# Start of Supplied data

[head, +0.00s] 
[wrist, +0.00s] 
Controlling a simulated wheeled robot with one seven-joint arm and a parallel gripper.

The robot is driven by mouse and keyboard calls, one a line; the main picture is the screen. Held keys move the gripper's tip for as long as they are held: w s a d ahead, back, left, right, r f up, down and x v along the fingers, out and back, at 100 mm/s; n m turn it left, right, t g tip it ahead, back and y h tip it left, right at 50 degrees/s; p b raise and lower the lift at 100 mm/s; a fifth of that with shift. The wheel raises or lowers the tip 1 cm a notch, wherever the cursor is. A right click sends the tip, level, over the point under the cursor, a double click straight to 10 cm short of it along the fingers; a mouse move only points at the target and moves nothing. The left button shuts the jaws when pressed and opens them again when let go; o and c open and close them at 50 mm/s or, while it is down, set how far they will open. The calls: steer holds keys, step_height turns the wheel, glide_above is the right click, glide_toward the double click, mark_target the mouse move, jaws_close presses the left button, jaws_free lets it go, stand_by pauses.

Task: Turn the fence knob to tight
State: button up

# End of Supplied data

Exercise — Repeat the data precisely, line by line.

The response —
[head, +0.00s] 
[wrist, +0.00s] 
Controlling a simulated wheeled robot with one seven-joint arm and a parallel gripper.

The robot is driven by mouse and keyboard calls, one a line; the main picture is the screen. Held keys move the gripper's tip for as long as they are held: w s a d ahead, back, left, right, r f up, down and x v along the fingers, out and back, at 100 mm/s; n m turn it left, right, t g tip it ahead, back and y h tip it left, right at 50 degrees/s; p b raise and lower the lift at 100 mm/s; a fifth of that with shift. The wheel raises or lowers the tip 1 cm a notch, wherever the cursor is. A right click sends the tip, level, over the point under the cursor, a double click straight to 10 cm short of it along the fingers; a mouse move only points at the target and moves nothing. The left button shuts the jaws when pressed and opens them again when let go; o and c open and close them at 50 mm/s or, while it is down, set how far they will open. The calls: steer holds keys, step_height turns the wheel, glide_above is the right click, glide_toward the double click, mark_target the mouse move, jaws_close presses the left button, jaws_free lets it go, stand_by pauses.

Task: Turn the fence knob to tight
State: button up

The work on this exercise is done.